>> start

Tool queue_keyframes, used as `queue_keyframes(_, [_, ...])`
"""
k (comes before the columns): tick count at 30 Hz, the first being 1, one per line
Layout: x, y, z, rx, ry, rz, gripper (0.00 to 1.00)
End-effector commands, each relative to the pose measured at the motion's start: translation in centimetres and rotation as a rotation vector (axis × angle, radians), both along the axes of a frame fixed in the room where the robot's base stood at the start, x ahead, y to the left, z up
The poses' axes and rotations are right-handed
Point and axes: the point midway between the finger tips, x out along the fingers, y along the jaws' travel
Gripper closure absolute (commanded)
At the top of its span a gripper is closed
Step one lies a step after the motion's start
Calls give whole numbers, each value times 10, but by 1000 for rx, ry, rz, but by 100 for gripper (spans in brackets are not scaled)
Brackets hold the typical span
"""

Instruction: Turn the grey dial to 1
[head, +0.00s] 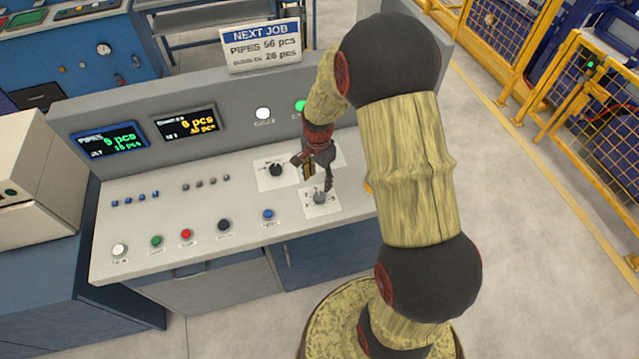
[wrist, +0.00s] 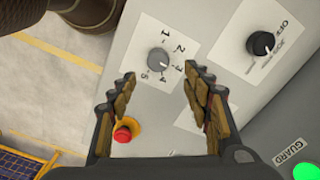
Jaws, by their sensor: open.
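The grey dial (wrist: 158,60) sits on a white plate with the numbers 1 to 5 around its right and lower side in the wrist view. Its pointer is small; it seems to face the lower right, near 3 or 4. In the head view the grey dial (head: 320,198) is on the right part of the sloping console. My gripper (wrist: 161,76) is open and empty, its fingertips on either side of the dial's lower edge in the picture. In the head view my gripper (head: 319,177) is above the dial. I cannot tell how high, and no contact shows.
A black dial (wrist: 261,43) on its own plate is to the right in the wrist view. A red button (wrist: 122,134) with a yellow base and a green GUARD button (wrist: 305,172) lie lower. Several small buttons line the console (head: 180,215). A NEXT JOB sign (head: 260,45) stands behind.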

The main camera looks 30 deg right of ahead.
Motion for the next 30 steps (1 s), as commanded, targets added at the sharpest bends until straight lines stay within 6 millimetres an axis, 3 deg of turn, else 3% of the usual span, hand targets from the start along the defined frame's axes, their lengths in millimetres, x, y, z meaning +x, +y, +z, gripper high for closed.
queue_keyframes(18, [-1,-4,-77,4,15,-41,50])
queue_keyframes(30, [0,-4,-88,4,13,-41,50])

>> end

▶ [WHAT IS ASKED] Begin with the first line of the data above and, please, print each line exactly until you have printed the line containing "Layout: x, y, z, rx, ry, rz, gripper"; print nothing else.

▶ [EXERCISE RESULT]
Tool queue_keyframes, used as `queue_keyframes(_, [_, ...])`
"""
k (comes before the columns): tick count at 30 Hz, the first being 1, one per line
Layout: x, y, z, rx, ry, rz, gripper (0.00 to 1.00)

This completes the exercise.